EXERCISE OBJECTIVE:
What follows is a listing; give it again exactly, in its entirety.

■ ■ ■ ■

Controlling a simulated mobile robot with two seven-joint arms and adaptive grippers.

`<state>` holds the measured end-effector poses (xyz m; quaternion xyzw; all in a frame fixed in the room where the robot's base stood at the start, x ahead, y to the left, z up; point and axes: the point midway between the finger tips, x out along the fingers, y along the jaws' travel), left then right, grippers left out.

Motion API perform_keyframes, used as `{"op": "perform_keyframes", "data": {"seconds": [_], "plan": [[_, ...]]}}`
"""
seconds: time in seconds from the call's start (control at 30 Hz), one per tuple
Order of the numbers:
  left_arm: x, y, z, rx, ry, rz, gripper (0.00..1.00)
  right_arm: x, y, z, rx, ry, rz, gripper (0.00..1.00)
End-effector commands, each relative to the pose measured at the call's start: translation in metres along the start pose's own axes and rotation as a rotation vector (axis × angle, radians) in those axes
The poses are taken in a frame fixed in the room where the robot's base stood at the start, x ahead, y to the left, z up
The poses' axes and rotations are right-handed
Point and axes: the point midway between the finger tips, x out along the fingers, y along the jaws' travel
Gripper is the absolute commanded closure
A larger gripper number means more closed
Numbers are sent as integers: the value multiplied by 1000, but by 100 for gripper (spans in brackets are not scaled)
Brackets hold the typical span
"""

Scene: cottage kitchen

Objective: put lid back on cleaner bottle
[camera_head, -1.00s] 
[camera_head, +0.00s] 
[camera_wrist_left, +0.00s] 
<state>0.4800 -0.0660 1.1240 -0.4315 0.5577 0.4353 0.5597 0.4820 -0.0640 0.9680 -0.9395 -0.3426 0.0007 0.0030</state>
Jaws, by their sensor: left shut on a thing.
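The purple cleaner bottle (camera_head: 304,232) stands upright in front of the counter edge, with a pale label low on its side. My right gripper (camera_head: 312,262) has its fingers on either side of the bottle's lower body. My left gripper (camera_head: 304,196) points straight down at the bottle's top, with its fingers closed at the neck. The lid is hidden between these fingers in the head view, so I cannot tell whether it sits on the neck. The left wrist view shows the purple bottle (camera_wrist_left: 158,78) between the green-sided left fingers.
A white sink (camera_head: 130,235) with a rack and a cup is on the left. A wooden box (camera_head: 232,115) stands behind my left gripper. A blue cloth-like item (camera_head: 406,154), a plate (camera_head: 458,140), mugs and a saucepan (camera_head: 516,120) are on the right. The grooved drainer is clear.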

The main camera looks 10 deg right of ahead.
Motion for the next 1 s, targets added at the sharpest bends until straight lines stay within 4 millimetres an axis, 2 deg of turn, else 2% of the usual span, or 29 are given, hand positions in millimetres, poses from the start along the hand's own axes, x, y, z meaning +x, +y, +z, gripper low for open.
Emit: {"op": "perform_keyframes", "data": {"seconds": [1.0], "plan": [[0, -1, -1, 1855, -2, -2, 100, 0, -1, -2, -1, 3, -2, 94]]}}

■ ■ ■ ■

EXERCISE SOLUTION:
Controlling a simulated mobile robot with two seven-joint arms and adaptive grippers.

`<state>` holds the measured end-effector poses (xyz m; quaternion xyzw; all in a frame fixed in the room where the robot's base stood at the start, x ahead, y to the left, z up; point and axes: the point midway between the finger tips, x out along the fingers, y along the jaws' travel), left then right, grippers left out.

Motion API perform_keyframes, used as `{"op": "perform_keyframes", "data": {"seconds": [_], "plan": [[_, ...]]}}`
"""
seconds: time in seconds from the call's start (control at 30 Hz), one per tuple
Order of the numbers:
  left_arm: x, y, z, rx, ry, rz, gripper (0.00..1.00)
  right_arm: x, y, z, rx, ry, rz, gripper (0.00..1.00)
End-effector commands, each relative to the pose measured at the call's start: translation in metres along the start pose's own axes and rotation as a rotation vector (axis × angle, radians) in those axes
The poses are taken in a frame fixed in the room where the robot's base stood at the start, x ahead, y to the left, z up
The poses' axes and rotations are right-handed
Point and axes: the point midway between the finger tips, x out along the fingers, y along the jaws' travel
Gripper is the absolute commanded closure
A larger gripper number means more closed
Numbers are sent as integers: the value multiplied by 1000, but by 100 for gripper (spans in brackets are not scaled)
Brackets hold the typical span
"""

Scene: cottage kitchen

Objective: put lid back on cleaner bottle
[camera_head, -1.00s] 
[camera_head, +0.00s] 
[camera_wrist_left, +0.00s] 
<state>0.4800 -0.0660 1.1240 -0.4315 0.5577 0.4353 0.5597 0.4820 -0.0640 0.9680 -0.9395 -0.3426 0.0007 0.0030</state>
Jaws, by their sensor: left shut on a thing.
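The purple cleaner bottle (camera_head: 304,232) stands upright in front of the counter edge, with a pale label low on its side. My right gripper (camera_head: 312,262) has its fingers on either side of the bottle's lower body. My left gripper (camera_head: 304,196) points straight down at the bottle's top, with its fingers closed at the neck. The lid is hidden between these fingers in the head view, so I cannot tell whether it sits on the neck. The left wrist view shows the purple bottle (camera_wrist_left: 158,78) between the green-sided left fingers.
A white sink (camera_head: 130,235) with a rack and a cup is on the left. A wooden box (camera_head: 232,115) stands behind my left gripper. A blue cloth-like item (camera_head: 406,154), a plate (camera_head: 458,140), mugs and a saucepan (camera_head: 516,120) are on the right. The grooved drainer is clear.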

The main camera looks 10 deg right of ahead.
Motion for the next 1 s, targets added at the sharpest bends until straight lines stay within 4 millimetres an axis, 2 deg of turn, else 2% of the usual span, or 29 are given, hand positions in millimetres, poses from the start along the hand's own axes, x, y, z meaning +x, +y, +z, gripper low for open.
Emit: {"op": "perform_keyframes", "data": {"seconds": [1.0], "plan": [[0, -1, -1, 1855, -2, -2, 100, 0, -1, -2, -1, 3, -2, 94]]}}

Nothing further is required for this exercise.